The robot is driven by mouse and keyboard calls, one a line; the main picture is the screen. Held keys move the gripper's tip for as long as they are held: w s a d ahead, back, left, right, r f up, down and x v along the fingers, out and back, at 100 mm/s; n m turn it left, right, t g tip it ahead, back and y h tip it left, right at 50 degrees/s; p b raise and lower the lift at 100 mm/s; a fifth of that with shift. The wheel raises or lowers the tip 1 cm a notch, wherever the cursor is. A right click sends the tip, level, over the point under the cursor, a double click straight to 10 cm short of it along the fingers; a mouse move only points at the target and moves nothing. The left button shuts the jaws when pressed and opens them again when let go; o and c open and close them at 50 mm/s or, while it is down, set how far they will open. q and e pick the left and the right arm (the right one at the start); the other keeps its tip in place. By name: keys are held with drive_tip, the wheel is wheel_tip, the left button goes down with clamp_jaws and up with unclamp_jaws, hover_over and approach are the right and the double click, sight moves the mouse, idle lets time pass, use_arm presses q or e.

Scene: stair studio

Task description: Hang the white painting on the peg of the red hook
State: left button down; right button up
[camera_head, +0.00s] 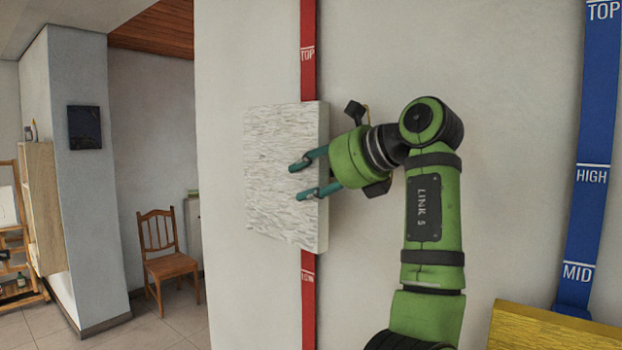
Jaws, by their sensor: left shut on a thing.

----

• [WRITTEN REQUEST] Omit the pictures and write out exactly the lines from the one containing "Scene: stair studio" through the last line of the material.

• [TASK ANSWER]
Scene: stair studio

Task description: Hang the white painting on the peg of the red hook
State: left button down; right button up
[camera_head, +0.00s] 
Jaws, by their sensor: left shut on a thing.

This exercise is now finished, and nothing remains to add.